I found this little book in the charity shop the other day and bought it for £1 because I thought I could do something interesting with it. It's very tiny and measures about 4 and a half inches by two and a half.
It's called 'DON'TS For Husbands', as you can see, and was apparently written in 1913. I thought that I would read through it a bit before I started transforming it, and these are some of the things it contains:
Don't sit down to breakfast in your shirt-sleeves in hot weather on the ground that "only your wife" is present. She is a woman like any other woman. The courtesies you give to womankind are her due, and she will appreciate them.

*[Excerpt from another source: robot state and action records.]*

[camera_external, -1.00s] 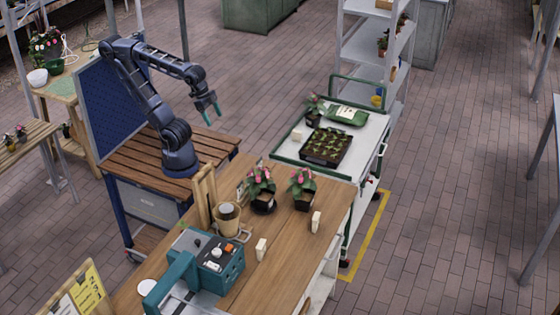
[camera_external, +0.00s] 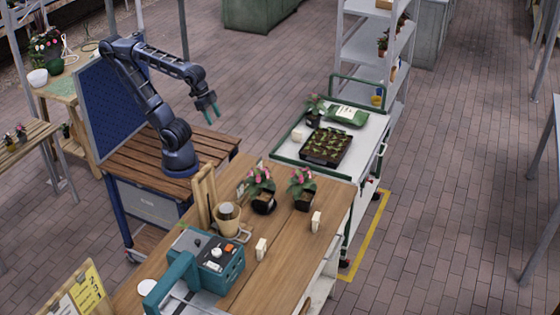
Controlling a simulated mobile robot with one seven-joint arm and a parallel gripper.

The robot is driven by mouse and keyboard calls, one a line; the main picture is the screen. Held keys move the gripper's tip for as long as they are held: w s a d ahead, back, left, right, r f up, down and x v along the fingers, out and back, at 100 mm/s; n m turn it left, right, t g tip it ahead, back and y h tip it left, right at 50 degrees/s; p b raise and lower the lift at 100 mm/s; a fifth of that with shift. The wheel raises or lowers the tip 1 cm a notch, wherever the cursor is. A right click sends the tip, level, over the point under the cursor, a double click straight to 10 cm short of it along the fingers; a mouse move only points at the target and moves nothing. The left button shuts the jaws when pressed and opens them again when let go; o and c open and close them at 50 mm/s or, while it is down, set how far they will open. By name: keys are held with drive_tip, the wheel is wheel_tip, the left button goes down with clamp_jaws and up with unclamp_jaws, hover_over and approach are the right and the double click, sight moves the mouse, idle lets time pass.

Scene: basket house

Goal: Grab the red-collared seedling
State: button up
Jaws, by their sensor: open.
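A black tray of small green seedlings (camera_external: 327,147) sits on the white-topped cart to the right. I cannot make out a red collar on any seedling at this size. My gripper (camera_external: 211,114) is open and empty, with teal fingertips pointing down. It hangs in the air to the left of the cart, well apart from the tray.
Two pink-flowered potted plants (camera_external: 262,189) (camera_external: 302,188) stand on the wooden bench. A potted plant (camera_external: 314,111) and a green-and-white bag (camera_external: 346,116) are behind the tray. A teal machine (camera_external: 208,260) and a beige pot (camera_external: 227,217) occupy the near bench.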

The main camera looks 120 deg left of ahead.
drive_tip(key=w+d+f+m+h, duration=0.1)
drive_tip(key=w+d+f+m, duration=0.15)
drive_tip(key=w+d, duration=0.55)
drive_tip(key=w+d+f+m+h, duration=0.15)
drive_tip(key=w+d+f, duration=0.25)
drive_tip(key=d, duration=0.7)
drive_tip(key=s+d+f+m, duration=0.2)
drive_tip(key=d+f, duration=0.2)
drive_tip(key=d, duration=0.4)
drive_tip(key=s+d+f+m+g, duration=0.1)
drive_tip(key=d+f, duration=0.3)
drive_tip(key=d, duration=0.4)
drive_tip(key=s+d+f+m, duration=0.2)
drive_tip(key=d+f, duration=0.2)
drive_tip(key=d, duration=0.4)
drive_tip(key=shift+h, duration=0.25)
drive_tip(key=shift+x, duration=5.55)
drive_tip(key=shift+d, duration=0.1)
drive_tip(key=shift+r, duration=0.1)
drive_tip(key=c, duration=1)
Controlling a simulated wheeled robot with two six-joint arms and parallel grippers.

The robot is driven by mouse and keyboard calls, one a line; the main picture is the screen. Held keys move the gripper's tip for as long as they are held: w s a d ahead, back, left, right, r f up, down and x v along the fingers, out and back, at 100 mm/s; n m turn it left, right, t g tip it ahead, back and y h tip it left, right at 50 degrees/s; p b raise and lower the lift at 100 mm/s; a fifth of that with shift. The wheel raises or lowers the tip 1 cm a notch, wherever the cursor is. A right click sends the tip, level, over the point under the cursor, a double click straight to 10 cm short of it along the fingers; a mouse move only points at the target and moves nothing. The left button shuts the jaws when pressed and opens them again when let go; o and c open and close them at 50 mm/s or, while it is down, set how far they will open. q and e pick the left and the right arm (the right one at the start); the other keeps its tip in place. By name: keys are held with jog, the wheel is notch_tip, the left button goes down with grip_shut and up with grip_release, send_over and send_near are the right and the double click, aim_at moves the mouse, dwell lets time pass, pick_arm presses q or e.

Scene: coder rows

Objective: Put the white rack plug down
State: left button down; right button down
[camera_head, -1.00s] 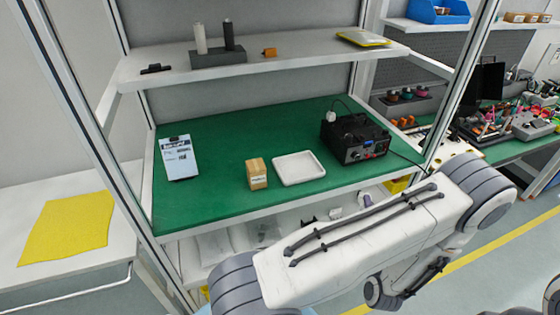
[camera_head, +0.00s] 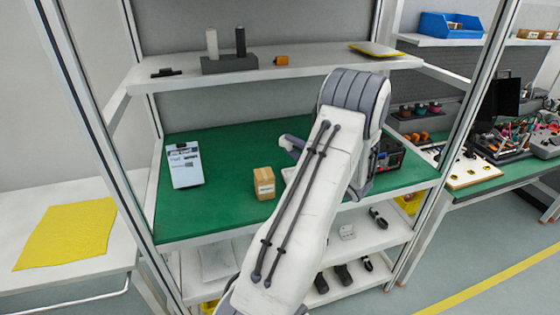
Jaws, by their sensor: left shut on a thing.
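My left gripper (camera_head: 291,143) shows only in part, as a dark purplish piece left of my arm's bent joint. It is above the green bench top, near the white tray (camera_head: 290,174). Its jaws are shut, but my own arm hides most of the hand. I cannot make out the white rack plug in it. On the upper shelf a light plug-like cylinder (camera_head: 212,43) and a dark one (camera_head: 240,41) stand upright in a dark grey block (camera_head: 229,64). My right gripper is not in view.
A cardboard box (camera_head: 264,184) stands left of the tray. A clipboard (camera_head: 184,165) lies at the bench's left. A black device (camera_head: 388,155) is partly behind my arm. The upper shelf (camera_head: 310,65) overhangs the bench. Green surface (camera_head: 220,190) is free between clipboard and box.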

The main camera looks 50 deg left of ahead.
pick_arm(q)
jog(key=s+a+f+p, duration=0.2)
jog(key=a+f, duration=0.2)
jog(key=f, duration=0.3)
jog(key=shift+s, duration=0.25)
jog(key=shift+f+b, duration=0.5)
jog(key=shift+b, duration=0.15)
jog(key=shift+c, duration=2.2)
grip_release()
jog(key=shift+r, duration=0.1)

Don't stoop, even if your work is desk-work. Your wife wants to see you straight and broad-chested.
Don't slouch. No-one who cares for a man likes to see him acquire a slouching habit.
Don't fidget. Some husbands are never still for a moment.
Don't be conceited about your good looks. It is more than probable that no one but yourself is aware of them; anyway, you are not responsible for them, and vanity in a man is ridiculous.
Don't think you can soothe wounded feelings by material gifts.
Okay. Let's stop right there. I appreciate what she's saying, but let's not take this too far. There are, of course, other ways of dealing with wounded feelings. But a small material gift is always welcome...
This book goes on in the same vein. And on, and on, and on. And on. And on. Goodness knows what sort of wife this woman was, or indeed whether any poor bloke had the misfortune to marry her at all.
I started off thinking that it might be a shame to cover up what was in this book, that it might be quaint or fascinating in some way. Instead I have decided that it needs burying as soon as possible, and perhaps I could somehow make it a celebration of the male sex. I wonder how the old bat felt if, a year after this was published, her husband had to go to war and maybe didn't come back.